Now even as I have been writing, and I’m sure as you’ve been reading, you’ve already begun to dream, of what that might be like (if mountains & lakes aren’t your thing, please ponder a seascape, skiing, or something more cultured, like a tour of museums of Europe). By the fifth line of the illustration, my heart was already sighing, as with pleasure I could feel my heart going out to my beloved wife and three children – I was taken away from the desk, and transported in my thoughts, to another place and time: if it had been a bad day (which it wasn’t), or I had been afflicted in some way, it would have momentarily lifted me from my gloom and stirred gladness in my soul. I guess you could call it fanciful thinking, or even day dreaming, but I savored every moment, and felt a tear begin to well up in my eye!
Those, of course, are only things of earth, and fairly ephemeral at that – yet still I was able to linger and savor, and taste and touch those make-believe ‘glory days’ in my heart. I really did feel as if I was sitting in the sun, swimming in the lake, hugging friends and family, as my face got hotter and hotter gazing into the camp fire flames!
This is just a poor, faint, unspiritual illustration of the heavenly realities that believers take hold of by faith when they rest on the truth of God’s Word. It is the kind of thing mentioned in Hebrews 11.1 where it says:
“Now faith is the assurance of things hoped for, the conviction of things not seen.” Or as the NKJV has it, and as Thomas Manton (I think if I remember correctly) explains it, “faith is the substance of things hope for, the evidence of things not seen.”

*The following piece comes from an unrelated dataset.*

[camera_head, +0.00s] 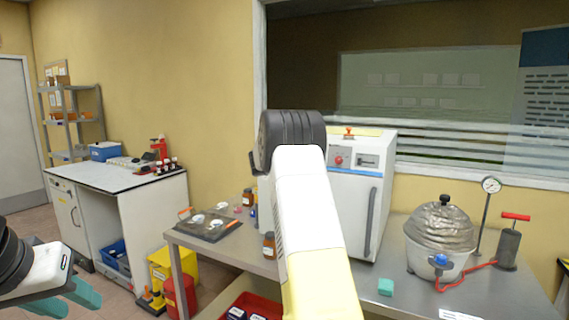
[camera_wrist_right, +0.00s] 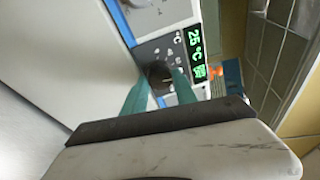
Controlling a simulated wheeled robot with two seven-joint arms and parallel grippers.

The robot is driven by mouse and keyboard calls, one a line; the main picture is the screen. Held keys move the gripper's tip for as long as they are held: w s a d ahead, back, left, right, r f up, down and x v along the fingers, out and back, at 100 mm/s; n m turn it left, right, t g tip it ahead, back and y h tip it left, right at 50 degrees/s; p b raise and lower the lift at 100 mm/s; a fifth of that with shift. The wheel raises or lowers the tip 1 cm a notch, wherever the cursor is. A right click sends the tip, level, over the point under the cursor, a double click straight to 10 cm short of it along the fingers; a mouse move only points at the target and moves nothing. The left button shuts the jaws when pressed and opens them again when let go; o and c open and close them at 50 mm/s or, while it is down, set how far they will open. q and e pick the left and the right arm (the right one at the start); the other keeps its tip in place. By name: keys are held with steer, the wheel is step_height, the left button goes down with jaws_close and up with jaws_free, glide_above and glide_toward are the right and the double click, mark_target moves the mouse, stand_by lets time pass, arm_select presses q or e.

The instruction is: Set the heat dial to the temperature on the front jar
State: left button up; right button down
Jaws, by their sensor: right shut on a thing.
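The dark heat dial (camera_wrist_right: 159,71) is on a grey panel in the right wrist view. My right gripper (camera_wrist_right: 161,80) has its two teal fingers on either side of the dial and is shut on it. A green display (camera_wrist_right: 195,45) beside it reads 25 °C. In the head view my right arm hides this gripper and the dial. A brown jar (camera_head: 269,246) with a pale label stands at the front of the bench, just left of my right arm; its label is too small to read. My left gripper (camera_head: 66,300) is empty and open at the lower left.
A white cabinet (camera_head: 352,215) with a blue stripe stands behind my right arm. A foil-covered pot (camera_head: 440,235), gauge (camera_head: 491,185) and hand pump (camera_head: 509,245) are at the right. A dark tray (camera_head: 208,231) is at the left end of the bench. A green block (camera_head: 385,287) lies in front.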

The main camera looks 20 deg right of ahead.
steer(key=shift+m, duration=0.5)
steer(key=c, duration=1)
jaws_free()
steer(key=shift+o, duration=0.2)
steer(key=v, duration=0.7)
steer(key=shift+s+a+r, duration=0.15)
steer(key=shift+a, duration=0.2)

Faith so seizes upon the realities of unseen things, that they become present to the believer, as if they were already in their possession. To cite an example, it is as if they can see the Good Shepherd of Revelation 7.16-17.

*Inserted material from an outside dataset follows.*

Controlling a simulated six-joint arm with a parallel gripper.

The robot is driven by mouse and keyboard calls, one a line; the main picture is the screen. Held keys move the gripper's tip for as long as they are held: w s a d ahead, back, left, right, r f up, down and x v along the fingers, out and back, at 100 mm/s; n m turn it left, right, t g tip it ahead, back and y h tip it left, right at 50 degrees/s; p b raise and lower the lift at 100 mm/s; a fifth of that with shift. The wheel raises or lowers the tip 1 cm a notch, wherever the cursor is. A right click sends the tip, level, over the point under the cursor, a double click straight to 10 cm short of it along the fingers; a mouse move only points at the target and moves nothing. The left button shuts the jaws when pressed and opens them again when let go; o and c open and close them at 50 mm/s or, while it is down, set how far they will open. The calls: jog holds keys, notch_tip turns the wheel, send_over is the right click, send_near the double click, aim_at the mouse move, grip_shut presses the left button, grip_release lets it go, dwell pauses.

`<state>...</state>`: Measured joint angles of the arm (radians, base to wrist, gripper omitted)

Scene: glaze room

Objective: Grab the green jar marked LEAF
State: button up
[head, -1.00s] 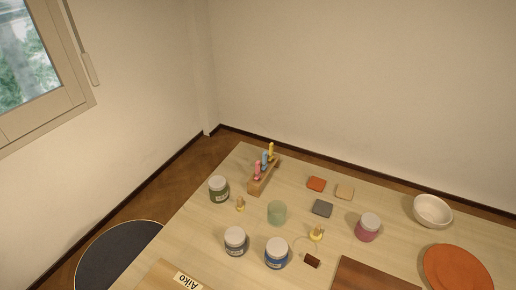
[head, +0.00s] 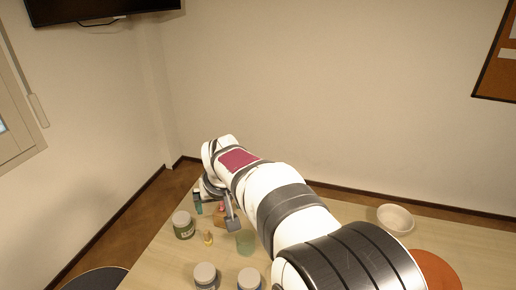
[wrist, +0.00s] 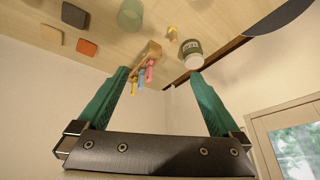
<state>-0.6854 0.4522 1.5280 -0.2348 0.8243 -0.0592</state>
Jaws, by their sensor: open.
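The green jar (head: 183,229) with a white lid stands upright at the left edge of the table in the head view. It also shows in the wrist view (wrist: 190,47), near the tip of the right-hand finger, with a label too small to read. My gripper (wrist: 160,72) is open, with two teal fingers and nothing held between them. In the head view my gripper (head: 214,209) is up behind and to the right of the green jar, apart from it, and partly hidden by my own wrist.
A wooden holder (wrist: 150,50) with pink, blue and yellow pieces stands beside the jar, between the fingers in the wrist view. A small yellow bottle (head: 208,239), a green glass (head: 245,243) and lidded jars (head: 205,275) stand nearby. A white bowl (head: 395,219) is far right.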

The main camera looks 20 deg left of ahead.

“They shall hunger no more, neither thirst anymore; the sun shall not strike them, nor any scorching heat. For the Lamb in the midst of the throne will be their shepherd, and he will guide them to springs of living water, and God will wipe away every tear from their eyes.”
Already, can you not see him walking a few steps ahead, and guiding you his little lamb? Do you not look up, from among the gamboling, fleecy, flock, above the backs of your woolly friends, to watch his turning, from time to time, to check that the flock are content and keeping up? Do you see the outstretched arm with the piercings in the wrist, as he points the flock he leads, with his kind, shining, loving face, to streams of bubbling, crystalline, water? Is it not now as if your spiritual thirst and hunger are erased and gone forever? Do you not feel your heartache gone and your gloom driven away by light as you feel his nail pierced hand, gently resting on your cheek, to wipe away all tears from no-more-sorrowing sheepish eyes?
In such a way, by the powerful voice of Christ, just for a few, brief, moments, or maybe hours on end, with a joy that is from above, those facing death are lifted beyond their bed, to a happier, holier, heavenly, frame that leads them to the Lamb.
We could say the same thing about promised forgiveness of sins! The same principle would work with the Pilgrim Psalm 121! We could read ‘The Lord’s my Shepherd’ and by the end feel hunted down and overtaken by goodness and mercy in hot pursuit, as we are smothered in God’s love, every single remaining step.
It is this method of reading promises of comfort to the afflicted which is the Lord’s own means, by His Almighty voice, in the power of the Spirit, of filling up our hearts, with the things that now surround and the glories that lie ahead.
In a similar vein, Paul says, about the God of All Comfort’s promises, in 2 Corinthians 4.16-18:
“Therefore we do not lose heart. Even though our outward man is perishing, yet the inward man is being renewed day by day. For our light affliction, which is but for a moment, is working for us a far more exceeding and eternal weight of glory, while we do not look at the things which are seen, but at the things which are not seen. For the things which are seen are temporary, but the things which are not seen are eternal.”
This, of course, is God’s own work in the soul. We can’t produce it, yet we are channels for it. It comes by the light of His Word, in the power of the Holy Spirit. This illuminating vision is to be earnestly sought, by those who read, for those in need. So ask, seek and knock for the light to shine within – to make reader and receiver more heavenly-minded and empowered to ‘live the dream!’
So if you are down, why not day-dream of your log or lakeside cabin! But when you are dying, what will sustain you and your family and brothers and friends, is believing in the Word, read by ministers of God.